Aim >>
Give again only those lines from the start of the entries through the line holding "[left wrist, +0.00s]", leaving them as they are.

Provided records >>
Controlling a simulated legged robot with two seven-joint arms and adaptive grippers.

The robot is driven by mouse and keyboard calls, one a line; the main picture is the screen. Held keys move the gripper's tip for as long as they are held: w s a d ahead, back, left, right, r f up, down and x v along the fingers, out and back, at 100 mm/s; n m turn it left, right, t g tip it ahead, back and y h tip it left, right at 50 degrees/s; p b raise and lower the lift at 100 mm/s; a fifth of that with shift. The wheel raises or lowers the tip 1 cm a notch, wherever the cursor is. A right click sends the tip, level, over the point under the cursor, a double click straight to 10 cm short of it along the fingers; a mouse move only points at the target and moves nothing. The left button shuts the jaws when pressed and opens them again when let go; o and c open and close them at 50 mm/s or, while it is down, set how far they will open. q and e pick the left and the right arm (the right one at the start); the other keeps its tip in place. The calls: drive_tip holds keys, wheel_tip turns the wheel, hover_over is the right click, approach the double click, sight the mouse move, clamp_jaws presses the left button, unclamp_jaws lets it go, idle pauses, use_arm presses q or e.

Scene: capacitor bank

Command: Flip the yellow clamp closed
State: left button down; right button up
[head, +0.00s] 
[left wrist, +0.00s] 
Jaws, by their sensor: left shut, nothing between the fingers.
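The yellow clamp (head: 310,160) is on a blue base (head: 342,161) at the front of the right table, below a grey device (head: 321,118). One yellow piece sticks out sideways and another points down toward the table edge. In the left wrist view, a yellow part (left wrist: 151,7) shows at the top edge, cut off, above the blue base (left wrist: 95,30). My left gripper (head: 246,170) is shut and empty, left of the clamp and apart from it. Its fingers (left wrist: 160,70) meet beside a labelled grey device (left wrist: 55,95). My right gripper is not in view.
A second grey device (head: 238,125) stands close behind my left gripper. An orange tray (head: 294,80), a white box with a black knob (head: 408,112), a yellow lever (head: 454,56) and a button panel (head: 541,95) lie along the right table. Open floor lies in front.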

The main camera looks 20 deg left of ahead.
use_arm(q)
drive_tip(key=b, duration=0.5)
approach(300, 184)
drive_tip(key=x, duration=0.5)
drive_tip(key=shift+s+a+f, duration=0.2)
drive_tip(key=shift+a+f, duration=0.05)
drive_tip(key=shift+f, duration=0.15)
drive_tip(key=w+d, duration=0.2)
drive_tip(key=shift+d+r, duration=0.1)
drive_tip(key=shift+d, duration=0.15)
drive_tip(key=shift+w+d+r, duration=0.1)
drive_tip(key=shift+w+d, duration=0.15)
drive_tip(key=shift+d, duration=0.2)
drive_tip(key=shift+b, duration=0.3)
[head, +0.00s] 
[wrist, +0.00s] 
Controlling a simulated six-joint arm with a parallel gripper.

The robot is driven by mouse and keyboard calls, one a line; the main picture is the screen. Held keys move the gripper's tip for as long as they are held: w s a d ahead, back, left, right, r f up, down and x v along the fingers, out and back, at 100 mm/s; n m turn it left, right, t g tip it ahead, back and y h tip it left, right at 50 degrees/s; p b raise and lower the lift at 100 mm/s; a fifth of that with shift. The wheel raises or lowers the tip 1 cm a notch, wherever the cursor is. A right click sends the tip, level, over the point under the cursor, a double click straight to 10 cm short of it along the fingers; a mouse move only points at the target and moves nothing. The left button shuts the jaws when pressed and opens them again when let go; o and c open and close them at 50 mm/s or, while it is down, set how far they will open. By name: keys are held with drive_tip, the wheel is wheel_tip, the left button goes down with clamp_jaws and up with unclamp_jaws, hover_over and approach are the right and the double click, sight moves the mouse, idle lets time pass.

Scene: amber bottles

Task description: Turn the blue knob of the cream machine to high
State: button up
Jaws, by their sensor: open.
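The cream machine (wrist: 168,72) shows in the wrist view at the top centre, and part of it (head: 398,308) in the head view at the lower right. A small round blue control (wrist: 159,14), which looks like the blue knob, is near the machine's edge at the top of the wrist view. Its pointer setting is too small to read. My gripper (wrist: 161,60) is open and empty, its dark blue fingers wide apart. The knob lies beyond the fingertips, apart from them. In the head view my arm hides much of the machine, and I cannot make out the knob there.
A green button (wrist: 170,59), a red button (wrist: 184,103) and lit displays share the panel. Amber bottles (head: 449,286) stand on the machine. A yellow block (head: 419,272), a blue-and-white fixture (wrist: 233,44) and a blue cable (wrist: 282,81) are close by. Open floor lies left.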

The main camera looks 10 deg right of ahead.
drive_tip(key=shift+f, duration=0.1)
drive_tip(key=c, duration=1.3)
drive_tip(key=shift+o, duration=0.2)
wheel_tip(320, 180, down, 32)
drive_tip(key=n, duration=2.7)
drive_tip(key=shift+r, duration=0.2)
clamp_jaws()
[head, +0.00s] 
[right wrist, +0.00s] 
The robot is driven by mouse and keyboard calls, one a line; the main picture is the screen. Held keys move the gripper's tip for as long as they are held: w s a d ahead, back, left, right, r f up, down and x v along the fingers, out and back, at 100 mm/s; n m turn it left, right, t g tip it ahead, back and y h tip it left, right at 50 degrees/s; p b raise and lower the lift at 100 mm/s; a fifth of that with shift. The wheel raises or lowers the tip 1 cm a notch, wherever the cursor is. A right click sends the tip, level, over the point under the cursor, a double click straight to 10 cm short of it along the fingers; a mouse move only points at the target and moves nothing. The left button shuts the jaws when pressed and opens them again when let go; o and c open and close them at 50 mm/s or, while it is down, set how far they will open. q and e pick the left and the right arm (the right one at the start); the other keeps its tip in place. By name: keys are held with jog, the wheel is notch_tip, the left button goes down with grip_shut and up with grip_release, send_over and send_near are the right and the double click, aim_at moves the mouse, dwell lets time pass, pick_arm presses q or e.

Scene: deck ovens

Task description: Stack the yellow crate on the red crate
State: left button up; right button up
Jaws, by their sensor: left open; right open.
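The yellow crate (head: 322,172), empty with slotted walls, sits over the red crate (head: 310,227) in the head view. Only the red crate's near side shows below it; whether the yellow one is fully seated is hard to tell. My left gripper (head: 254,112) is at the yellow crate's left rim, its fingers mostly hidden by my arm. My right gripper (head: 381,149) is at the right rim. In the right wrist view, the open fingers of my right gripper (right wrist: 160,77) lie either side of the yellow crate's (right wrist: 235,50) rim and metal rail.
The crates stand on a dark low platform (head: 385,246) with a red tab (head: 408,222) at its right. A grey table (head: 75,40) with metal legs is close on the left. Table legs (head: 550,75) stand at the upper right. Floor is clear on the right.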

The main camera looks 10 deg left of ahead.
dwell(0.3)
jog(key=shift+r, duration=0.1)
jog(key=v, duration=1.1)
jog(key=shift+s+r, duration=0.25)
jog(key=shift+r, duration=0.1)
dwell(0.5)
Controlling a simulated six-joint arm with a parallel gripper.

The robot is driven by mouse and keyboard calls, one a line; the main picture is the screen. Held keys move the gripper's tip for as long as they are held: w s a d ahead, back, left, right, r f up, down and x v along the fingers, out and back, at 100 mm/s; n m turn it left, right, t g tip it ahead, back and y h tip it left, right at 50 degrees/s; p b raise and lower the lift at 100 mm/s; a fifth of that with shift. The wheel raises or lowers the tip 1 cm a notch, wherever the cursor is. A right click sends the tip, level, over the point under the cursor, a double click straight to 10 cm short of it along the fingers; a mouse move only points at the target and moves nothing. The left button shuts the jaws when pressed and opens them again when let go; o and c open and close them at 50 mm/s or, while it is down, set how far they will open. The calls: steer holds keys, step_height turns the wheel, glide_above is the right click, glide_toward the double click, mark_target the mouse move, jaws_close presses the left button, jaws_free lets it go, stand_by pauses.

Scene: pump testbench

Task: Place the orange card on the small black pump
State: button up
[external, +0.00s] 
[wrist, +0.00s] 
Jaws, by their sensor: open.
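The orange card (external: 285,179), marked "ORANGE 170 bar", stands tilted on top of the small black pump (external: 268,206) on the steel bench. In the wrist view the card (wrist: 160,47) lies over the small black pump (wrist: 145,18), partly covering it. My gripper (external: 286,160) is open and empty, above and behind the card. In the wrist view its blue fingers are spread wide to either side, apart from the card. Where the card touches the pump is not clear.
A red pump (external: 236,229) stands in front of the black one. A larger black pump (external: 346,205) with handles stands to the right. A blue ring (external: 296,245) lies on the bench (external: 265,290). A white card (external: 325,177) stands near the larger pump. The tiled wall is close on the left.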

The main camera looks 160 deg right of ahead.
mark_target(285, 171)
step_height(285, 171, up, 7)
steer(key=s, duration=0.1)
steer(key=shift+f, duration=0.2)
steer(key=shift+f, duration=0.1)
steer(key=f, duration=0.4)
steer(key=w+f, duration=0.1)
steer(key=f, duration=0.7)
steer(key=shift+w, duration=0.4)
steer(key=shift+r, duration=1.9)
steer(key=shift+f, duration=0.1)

Complete response >>
Controlling a simulated legged robot with two seven-joint arms and adaptive grippers.

The robot is driven by mouse and keyboard calls, one a line; the main picture is the screen. Held keys move the gripper's tip for as long as they are held: w s a d ahead, back, left, right, r f up, down and x v along the fingers, out and back, at 100 mm/s; n m turn it left, right, t g tip it ahead, back and y h tip it left, right at 50 degrees/s; p b raise and lower the lift at 100 mm/s; a fifth of that with shift. The wheel raises or lowers the tip 1 cm a notch, wherever the cursor is. A right click sends the tip, level, over the point under the cursor, a double click straight to 10 cm short of it along the fingers; a mouse move only points at the target and moves nothing. The left button shuts the jaws when pressed and opens them again when let go; o and c open and close them at 50 mm/s or, while it is down, set how far they will open. q and e pick the left and the right arm (the right one at the start); the other keeps its tip in place. The calls: drive_tip holds keys, wheel_tip turns the wheel, hover_over is the right click, approach the double click, sight the mouse move, clamp_jaws presses the left button, unclamp_jaws lets it go, idle pauses, use_arm presses q or e.

Scene: capacitor bank

Command: Flip the yellow clamp closed
State: left button down; right button up
[head, +0.00s] 
[left wrist, +0.00s] 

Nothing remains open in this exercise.